- [TASK REQUIREMENTS]
Identify each line below containing the string "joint" and copy it.

- [DATA RECORDS]
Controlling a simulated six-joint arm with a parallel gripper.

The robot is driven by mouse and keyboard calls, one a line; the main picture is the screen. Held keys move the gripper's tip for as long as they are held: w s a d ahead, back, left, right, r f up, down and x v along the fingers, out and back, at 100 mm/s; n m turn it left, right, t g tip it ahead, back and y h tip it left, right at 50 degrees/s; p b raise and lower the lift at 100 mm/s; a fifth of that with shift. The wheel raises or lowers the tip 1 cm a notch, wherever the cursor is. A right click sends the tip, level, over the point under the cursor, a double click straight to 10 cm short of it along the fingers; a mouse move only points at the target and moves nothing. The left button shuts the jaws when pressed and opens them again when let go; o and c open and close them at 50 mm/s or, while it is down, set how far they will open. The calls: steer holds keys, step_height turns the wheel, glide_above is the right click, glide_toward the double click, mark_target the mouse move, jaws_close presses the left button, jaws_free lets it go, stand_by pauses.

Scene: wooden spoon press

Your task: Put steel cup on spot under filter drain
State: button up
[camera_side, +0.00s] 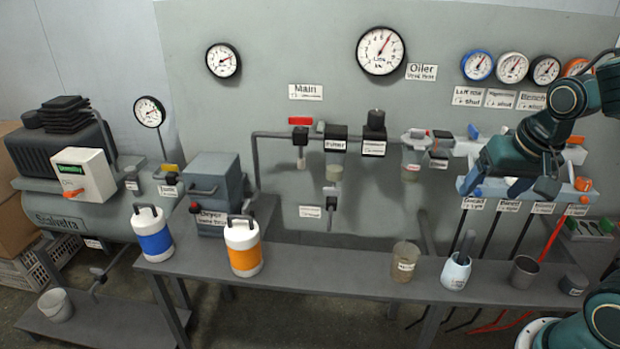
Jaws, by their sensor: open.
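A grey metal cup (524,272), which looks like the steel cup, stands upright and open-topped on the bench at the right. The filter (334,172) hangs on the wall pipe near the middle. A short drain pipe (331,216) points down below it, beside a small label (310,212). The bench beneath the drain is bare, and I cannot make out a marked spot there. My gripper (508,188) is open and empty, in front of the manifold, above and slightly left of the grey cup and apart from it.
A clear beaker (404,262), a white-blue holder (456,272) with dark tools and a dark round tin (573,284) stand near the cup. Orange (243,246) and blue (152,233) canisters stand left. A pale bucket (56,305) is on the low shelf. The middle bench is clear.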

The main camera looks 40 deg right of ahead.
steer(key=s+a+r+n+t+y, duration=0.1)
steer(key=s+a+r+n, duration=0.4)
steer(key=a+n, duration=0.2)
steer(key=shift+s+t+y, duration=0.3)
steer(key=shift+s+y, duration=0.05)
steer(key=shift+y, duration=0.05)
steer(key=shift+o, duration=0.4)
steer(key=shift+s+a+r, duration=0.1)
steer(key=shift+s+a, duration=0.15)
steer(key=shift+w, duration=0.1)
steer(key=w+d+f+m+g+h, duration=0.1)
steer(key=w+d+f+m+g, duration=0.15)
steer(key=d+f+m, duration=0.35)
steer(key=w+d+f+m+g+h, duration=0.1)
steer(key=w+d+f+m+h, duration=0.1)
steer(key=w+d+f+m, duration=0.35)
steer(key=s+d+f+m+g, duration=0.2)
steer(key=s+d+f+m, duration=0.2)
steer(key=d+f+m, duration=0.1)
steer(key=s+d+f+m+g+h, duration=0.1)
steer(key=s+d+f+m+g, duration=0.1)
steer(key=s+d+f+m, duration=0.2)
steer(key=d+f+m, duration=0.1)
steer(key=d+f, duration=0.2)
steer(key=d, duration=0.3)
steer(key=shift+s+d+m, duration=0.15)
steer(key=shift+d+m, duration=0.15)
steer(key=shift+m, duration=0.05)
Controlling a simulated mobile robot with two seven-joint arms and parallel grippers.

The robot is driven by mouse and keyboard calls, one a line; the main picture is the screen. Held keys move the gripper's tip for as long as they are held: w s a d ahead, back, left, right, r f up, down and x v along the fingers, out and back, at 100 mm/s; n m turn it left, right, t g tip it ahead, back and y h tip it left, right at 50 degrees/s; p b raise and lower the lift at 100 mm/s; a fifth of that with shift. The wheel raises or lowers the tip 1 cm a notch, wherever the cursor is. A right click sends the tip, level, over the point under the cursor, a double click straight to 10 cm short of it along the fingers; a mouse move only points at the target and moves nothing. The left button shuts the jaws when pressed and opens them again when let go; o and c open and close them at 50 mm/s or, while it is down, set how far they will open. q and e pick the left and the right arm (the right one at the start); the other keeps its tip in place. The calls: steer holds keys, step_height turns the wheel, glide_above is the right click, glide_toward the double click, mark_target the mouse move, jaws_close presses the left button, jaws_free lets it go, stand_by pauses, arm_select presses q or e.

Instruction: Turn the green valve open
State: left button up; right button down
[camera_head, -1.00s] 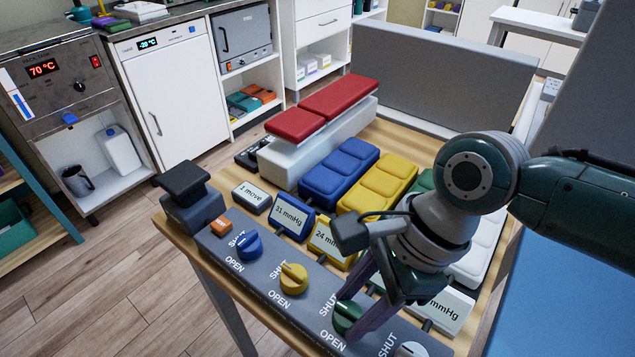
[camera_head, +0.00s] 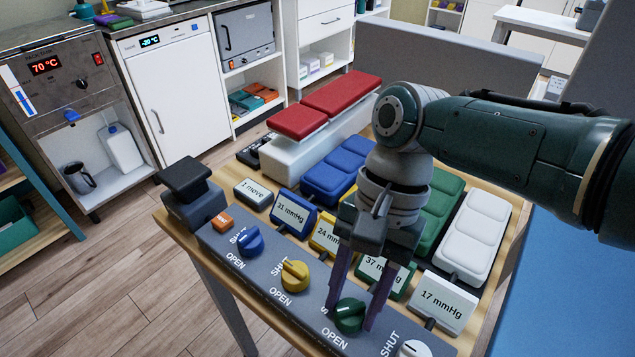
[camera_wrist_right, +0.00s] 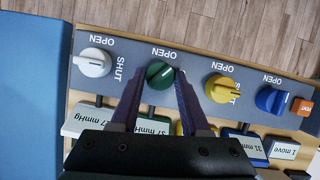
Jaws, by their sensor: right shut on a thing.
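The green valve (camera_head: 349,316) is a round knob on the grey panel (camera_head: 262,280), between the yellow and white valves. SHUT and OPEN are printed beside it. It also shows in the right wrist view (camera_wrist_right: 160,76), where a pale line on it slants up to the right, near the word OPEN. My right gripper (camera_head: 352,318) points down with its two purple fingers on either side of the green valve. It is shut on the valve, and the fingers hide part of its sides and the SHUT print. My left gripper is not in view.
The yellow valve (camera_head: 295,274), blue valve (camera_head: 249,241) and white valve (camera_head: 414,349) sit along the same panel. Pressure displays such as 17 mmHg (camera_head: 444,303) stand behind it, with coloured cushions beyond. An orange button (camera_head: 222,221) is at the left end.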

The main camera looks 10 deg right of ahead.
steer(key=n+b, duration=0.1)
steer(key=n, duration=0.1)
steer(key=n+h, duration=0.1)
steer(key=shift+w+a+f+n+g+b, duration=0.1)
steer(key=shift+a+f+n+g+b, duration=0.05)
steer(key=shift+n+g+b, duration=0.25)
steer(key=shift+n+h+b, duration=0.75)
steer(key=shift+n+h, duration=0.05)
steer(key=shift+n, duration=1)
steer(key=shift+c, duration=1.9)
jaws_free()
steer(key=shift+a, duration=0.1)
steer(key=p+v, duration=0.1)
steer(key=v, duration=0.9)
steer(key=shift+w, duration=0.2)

- [FULL SOLUTION]
Controlling a simulated six-joint arm with a parallel gripper.
Controlling a simulated mobile robot with two seven-joint arms and parallel grippers.

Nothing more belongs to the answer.